** BEGIN Data provided **
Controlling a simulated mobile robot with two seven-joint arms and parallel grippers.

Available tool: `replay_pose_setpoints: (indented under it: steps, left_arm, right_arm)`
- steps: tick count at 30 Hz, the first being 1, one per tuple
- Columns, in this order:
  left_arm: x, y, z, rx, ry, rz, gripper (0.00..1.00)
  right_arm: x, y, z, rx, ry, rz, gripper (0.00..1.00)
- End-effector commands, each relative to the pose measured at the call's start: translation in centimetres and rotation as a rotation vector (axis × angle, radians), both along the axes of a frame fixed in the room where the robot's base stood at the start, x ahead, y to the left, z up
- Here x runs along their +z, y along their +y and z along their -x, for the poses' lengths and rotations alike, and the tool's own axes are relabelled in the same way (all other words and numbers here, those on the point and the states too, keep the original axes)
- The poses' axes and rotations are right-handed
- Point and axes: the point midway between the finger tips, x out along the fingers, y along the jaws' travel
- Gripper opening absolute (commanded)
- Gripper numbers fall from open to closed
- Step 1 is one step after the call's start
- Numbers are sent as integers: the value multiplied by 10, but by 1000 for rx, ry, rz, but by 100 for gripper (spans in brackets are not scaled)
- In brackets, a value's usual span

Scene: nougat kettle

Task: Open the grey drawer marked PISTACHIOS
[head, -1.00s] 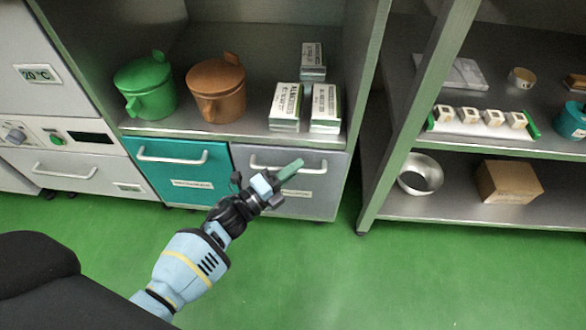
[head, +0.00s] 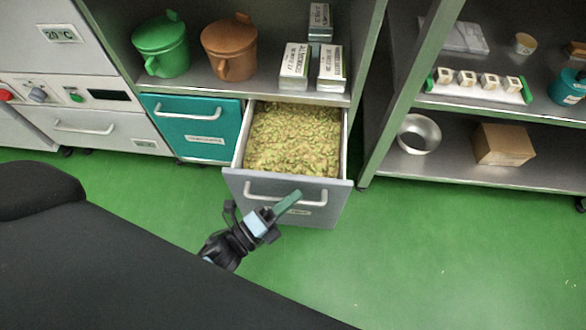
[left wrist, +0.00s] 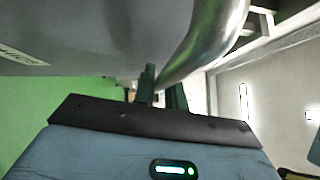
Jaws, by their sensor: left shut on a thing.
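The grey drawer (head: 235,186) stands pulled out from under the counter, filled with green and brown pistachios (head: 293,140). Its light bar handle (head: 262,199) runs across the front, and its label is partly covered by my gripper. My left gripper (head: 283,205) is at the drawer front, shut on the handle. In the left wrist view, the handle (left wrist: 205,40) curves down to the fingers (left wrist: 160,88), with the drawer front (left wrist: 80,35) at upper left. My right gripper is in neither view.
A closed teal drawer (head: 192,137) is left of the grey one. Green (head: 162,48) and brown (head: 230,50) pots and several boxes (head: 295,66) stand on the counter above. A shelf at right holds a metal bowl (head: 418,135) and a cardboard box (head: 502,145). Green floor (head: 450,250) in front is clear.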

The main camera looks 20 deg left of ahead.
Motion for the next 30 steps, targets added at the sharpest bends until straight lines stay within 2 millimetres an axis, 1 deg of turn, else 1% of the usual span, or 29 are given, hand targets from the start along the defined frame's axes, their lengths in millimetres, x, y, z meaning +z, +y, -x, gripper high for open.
** END Data provided **
• The exercise: Please write out the material from the line containing "- Here x runs" to its final line, both inclusive, exactly as it appears; pictures are not part of the copy.

• Task answer:
- Here x runs along their +z, y along their +y and z along their -x, for the poses' lengths and rotations alike, and the tool's own axes are relabelled in the same way (all other words and numbers here, those on the point and the states too, keep the original axes)
- The poses' axes and rotations are right-handed
- Point and axes: the point midway between the finger tips, x out along the fingers, y along the jaws' travel
- Gripper opening absolute (commanded)
- Gripper numbers fall from open to closed
- Step 1 is one step after the call's start
- Numbers are sent as integers: the value multiplied by 10, but by 1000 for rx, ry, rz, but by 100 for gripper (spans in brackets are not scaled)
- In brackets, a value's usual span

Scene: nougat kettle

Task: Open the grey drawer marked PISTACHIOS
[head, -1.00s] 
[head, +0.00s] 
[left wrist, +0.00s] 
Jaws, by their sensor: left shut on a thing.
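The grey drawer (head: 235,186) stands pulled out from under the counter, filled with green and brown pistachios (head: 293,140). Its light bar handle (head: 262,199) runs across the front, and its label is partly covered by my gripper. My left gripper (head: 283,205) is at the drawer front, shut on the handle. In the left wrist view, the handle (left wrist: 205,40) curves down to the fingers (left wrist: 160,88), with the drawer front (left wrist: 80,35) at upper left. My right gripper is in neither view.
A closed teal drawer (head: 192,137) is left of the grey one. Green (head: 162,48) and brown (head: 230,50) pots and several boxes (head: 295,66) stand on the counter above. A shelf at right holds a metal bowl (head: 418,135) and a cardboard box (head: 502,145). Green floor (head: 450,250) in front is clear.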

The main camera looks 20 deg left of ahead.
Motion for the next 30 steps, targets added at the sharpest bends until straight lines stay within 2 millimetres an axis, 1 deg of turn, else 1% of the usual span, or 29 are given, hand targets from the start along the defined frame's axes, their lengths in millimetres, x, y, z meaning +z, +y, -x, gripper high for open.

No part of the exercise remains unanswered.